Listing 4. Processing Converted Text, Using SQL (Part 1)
-- 1. The number of words in the text
SELECT COUNT(*) AS 'Total words in the text:'
FROM dynWords
WHERE word NOT IN ('', ' ', CHAR(13), CHAR(10));
Result:
Total words in the text:
------------------------
23
-- 2. The length of each word
SELECT *, LEN(word) wordLength FROM dynWords;
Result:
wordID word wordLength
----------- ------------------------------ -----------
1 James 5
2 Joyce 4
3 (1882-1941) 11
. . . . . . . . . . . . . . . . . . . . . . . . . . .
21 the 3
22 20th 4
23 century. 8
-- 3. The numeric position of each empty space between the words
PRINT 'The numeric position of each empty space between the words:'
SELECT tbl2.*, tbl1.c1 as spacePos
FROM (SELECT c1 = SUM(LEN(t1.word)+1), c2 = t2.wordID
FROM dynWords AS t1 INNER JOIN dynWords AS t2
ON t1.wordID<=t2.wordID
GROUP BY t2.wordID) tbl1
INNER JOIN (SELECT * FROM dynWords) tbl2
ON tbl1.c2 = tbl2.wordID
Result:
The numeric position of each empty space between the words:
wordID word spacePos
----------- ------------------------------ -----------
1 James 6
2 Joyce 11
3 (1882-1941) 23
4 was 27
. . . . . . . . . . . . . . . . . . . . . . . . . . .
20 of 117
21 the 121
22 20th 126
23 century. 135
Queries 1 and 2 are self-explanatory. Query 3 is much more interesting, though it uses a pretty well known technique with self-joins. The aggregate function SUM(LEN(t1.word)+1) accumulates the number of letters (including the spaces) in the words preceding the current one. Using COUNT() instead of SUM(), you could get the number of words preceding the current one--in other words, the order number of each word in the text, which already is represented by the identity column wordID.
Now, let's proceed and find:
- The word "and" and words that start with a letter "w"
- The position of each phrase that starts with a letter "w"
Listing 5 is the solution to accomplish this.
Listing 5. Processing Converted Text, Using SQL (Part 2)
-- 1) Find words "and" and words, starting with a letter "w".
SELECT wordID, word
FROM dynWords
WHERE word LIKE 'w%'OR word LIKE 'AND';
Result:
wordID word
----------- --------------
4 was
7 writer
8 and
10 and
12 widely
19 writers
-- 2) The position of each phrase, starting with a letter "w".
SET QUOTED_IDENTIFIER OFF
GO
SET NOCOUNT ON
DECLARE @str varchar(8000)
SELECT @str = "James Joyce (1882-1941) was an Irish writer and poet, and is
widely considered one of the most significant writers of the 20th century."

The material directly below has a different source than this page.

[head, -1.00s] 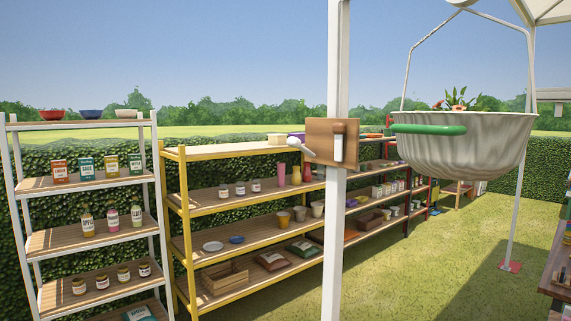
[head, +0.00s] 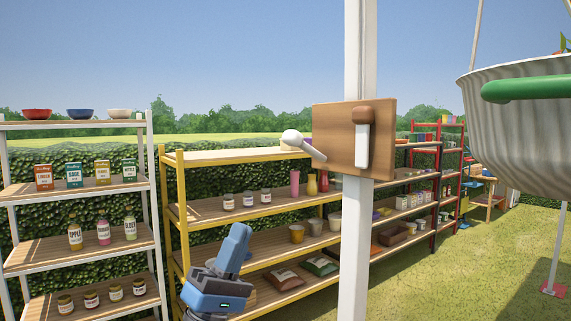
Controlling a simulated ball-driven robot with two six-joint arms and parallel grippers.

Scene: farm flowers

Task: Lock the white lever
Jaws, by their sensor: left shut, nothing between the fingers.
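A white lever (head: 313,152) with a round white ball end sticks out to the upper left from the left edge of a wooden board (head: 338,125). The board is fixed to a white post (head: 353,230). My blue left gripper (head: 240,230) is low in the head view, below and left of the lever. It is shut, empty and apart from the lever and board. My right gripper is not in view.
A pale hanging basket (head: 515,130) with a green bar (head: 525,88) is at the right. A yellow shelf (head: 235,213) with jars and bags stands behind the post, and a white shelf (head: 80,245) stands at the left. Grass (head: 450,280) lies open to the right.

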SELECT @str = REPLACE(@str, CHAR(13),' ')
SELECT @str = REPLACE(@str, CHAR(10), '')
IF EXISTS(SELECT name FROM sysobjects WHERE name = 'dynWords' AND type = 'U')
DROP TABLE dynWords
CREATE TABLE dynWords(wordID int identity(1,1) not null,
word varchar(100) not null)
SELECT @str = 'INSERT INTO dynWords(word) SELECT A="' +
REPLACE(@str, ' w', '"UNION ALL SELECT"w') + '"';
EXECUTE(@str)
PRINT 'The position of each phrase starting with "w":'
SELECT tbl2.*, tbl1.c1 as startPos FROM
(SELECT (SUM(LEN(t1.word)+1)+1) as c1, c2 = t2.wordID
FROM dynWords AS t1 INNER JOIN dynWords AS t2
ON t1.wordID < t2.wordID
GROUP BY t2.wordID) tbl1
INNER JOIN (SELECT * FROM dynWords) tbl2
ON tbl1.c2 = tbl2.wordID
Result:
The position of each phrase starting with "w":
wordID word startPos
----------- ---------------------------------------------- ---------
2 was an Irish 24
3 writer and poet, and is 37
4 widely considered one of the most significant 61
5 writers of the 20th century. 107
SQL Server Speed Gap: 2005 vs. 2000
Text conversion and processing techniques are very powerful and flexible; you can use them in many projects. The techniques with dynamic SQL are more restrictive (a 8,000-character limit for the varchar data type or 4,000 for nvarchar) than the recursive techniques, which are faster, but you can use them only in SS2005.